▶ **WHAT IS BEING ASKED**
Find every line containing the word "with" and report the count, nothing more.

--- Start of INFORMATION PROVIDED ---

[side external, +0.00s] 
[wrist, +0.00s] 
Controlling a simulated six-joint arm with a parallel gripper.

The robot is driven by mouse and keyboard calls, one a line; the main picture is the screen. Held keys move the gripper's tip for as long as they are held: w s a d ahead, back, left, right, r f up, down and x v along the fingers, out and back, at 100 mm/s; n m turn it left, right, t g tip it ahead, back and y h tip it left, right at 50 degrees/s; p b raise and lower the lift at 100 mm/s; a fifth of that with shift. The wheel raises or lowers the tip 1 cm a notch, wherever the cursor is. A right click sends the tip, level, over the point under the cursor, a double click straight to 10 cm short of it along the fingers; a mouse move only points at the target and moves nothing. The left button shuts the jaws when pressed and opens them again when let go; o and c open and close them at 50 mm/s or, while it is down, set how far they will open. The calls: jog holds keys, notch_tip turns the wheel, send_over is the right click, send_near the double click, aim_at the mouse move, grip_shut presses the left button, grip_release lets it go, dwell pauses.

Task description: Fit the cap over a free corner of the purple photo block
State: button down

--- End of INFORMATION PROVIDED ---

▶ **RIGHT ANSWER**
2